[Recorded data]

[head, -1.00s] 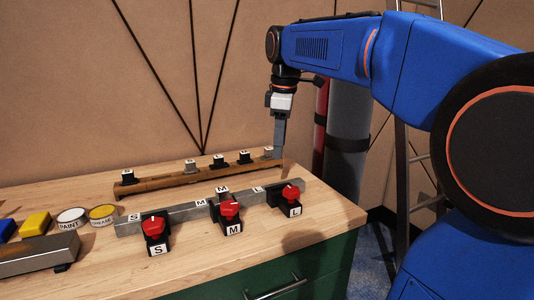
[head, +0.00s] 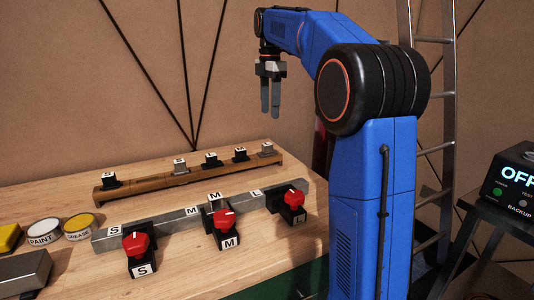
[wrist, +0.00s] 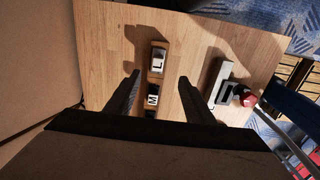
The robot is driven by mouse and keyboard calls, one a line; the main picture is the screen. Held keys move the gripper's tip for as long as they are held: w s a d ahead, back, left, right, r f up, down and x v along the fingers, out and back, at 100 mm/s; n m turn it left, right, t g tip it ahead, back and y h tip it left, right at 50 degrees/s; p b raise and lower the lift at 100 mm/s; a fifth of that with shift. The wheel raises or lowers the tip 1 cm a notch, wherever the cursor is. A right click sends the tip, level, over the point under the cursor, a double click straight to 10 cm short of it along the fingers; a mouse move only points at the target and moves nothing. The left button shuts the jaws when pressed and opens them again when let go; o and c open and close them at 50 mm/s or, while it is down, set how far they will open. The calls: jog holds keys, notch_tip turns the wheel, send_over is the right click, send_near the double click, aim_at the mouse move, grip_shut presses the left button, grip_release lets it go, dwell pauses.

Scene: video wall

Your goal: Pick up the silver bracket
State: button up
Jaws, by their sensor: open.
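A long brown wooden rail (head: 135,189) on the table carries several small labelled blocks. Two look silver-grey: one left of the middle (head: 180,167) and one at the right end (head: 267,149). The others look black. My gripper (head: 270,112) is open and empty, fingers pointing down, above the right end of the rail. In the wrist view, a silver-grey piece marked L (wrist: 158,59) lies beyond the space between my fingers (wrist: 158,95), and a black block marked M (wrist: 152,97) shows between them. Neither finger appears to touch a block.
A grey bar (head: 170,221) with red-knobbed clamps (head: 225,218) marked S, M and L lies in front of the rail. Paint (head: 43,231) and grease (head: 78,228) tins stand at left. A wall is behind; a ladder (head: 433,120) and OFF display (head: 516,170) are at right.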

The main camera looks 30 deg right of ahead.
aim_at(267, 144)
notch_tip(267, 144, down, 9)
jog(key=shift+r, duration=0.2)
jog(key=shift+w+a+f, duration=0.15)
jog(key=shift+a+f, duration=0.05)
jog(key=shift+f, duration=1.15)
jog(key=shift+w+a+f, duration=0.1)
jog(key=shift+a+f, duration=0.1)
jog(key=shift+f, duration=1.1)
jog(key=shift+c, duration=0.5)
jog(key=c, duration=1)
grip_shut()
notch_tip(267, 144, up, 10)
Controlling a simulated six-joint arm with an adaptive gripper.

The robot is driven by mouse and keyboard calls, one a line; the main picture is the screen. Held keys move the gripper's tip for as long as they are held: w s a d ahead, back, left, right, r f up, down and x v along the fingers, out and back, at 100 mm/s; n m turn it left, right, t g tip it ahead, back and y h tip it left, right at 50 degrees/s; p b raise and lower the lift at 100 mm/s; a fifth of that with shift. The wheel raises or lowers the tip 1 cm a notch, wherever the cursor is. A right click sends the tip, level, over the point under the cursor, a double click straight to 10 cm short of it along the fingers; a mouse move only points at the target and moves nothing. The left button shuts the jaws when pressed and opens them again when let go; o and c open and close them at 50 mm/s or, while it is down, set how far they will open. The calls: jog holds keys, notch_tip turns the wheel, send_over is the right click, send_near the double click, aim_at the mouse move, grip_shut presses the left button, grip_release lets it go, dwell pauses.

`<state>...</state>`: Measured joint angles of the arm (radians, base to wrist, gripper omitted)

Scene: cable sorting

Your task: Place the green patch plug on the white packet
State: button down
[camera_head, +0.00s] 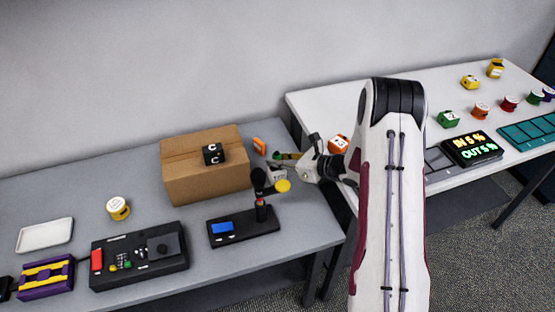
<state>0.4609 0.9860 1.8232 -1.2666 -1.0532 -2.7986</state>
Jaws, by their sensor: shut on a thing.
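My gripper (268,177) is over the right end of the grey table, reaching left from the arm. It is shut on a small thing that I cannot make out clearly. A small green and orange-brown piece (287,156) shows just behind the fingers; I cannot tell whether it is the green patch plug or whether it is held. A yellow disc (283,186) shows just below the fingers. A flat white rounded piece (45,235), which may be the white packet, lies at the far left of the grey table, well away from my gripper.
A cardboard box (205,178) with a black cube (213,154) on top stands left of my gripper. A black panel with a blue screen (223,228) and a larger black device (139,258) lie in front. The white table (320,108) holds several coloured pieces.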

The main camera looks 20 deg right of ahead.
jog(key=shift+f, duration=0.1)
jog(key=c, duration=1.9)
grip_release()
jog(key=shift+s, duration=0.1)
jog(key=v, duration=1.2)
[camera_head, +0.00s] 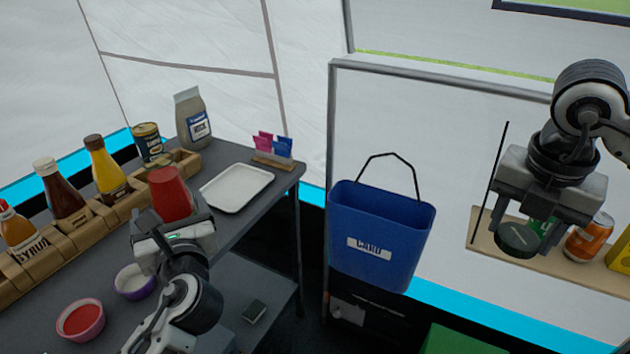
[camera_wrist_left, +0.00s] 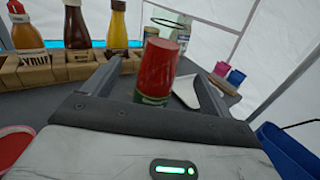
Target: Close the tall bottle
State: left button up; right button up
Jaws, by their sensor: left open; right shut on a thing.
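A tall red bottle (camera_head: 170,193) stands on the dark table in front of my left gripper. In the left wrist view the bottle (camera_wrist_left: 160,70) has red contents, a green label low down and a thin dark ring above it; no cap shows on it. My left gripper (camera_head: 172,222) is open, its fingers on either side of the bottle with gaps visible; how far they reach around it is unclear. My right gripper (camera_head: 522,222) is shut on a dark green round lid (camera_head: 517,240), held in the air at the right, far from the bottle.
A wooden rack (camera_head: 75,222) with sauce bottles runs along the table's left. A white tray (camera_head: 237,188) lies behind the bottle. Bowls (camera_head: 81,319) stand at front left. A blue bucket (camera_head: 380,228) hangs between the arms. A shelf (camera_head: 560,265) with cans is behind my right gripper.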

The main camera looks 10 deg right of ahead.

#### WRITTEN INSTRUCTION:
Pictures excluded, repeat the records exactly from their opening line through the line containing "State: button up".

#### CORRECT OUTPUT:
[head, -1.00s] 
[head, +0.00s] 
[wrist, +0.00s] 
The robot is driven by mouse and keyboard calls, one a line; the main picture is the screen. Held keys move the gripper's tip for as long as they are held: w s a d ahead, back, left, right, r f up, down and x v along the fingers, out and back, at 100 mm/s; n m turn it left, right, t g tip it ahead, back and y h tip it left, right at 50 degrees/s; p b raise and lower the lift at 100 mm/s; a fifth of that with shift. The wheel raises or lowers the tip 1 cm a notch, wherever the cursor is. A right click sends the tip, level, over the point under the cursor, a double click straight to 10 cm short of it along the fingers; a mouse move only points at the target and moves nothing. The left button shuts the jaws when pressed and opens them again when let go; o and c open and close them at 50 mm/s or, while it is down, set how far they will open. The calls: jog holds keys, notch_tip turns the wheel, send_over is the right click, send_near the double click, aim_at the mouse move, grip_shut presses the left button, grip_release lets it go, dwell pauses.

Scene: video wall

Your goal: Pick up the silver bracket
State: button up

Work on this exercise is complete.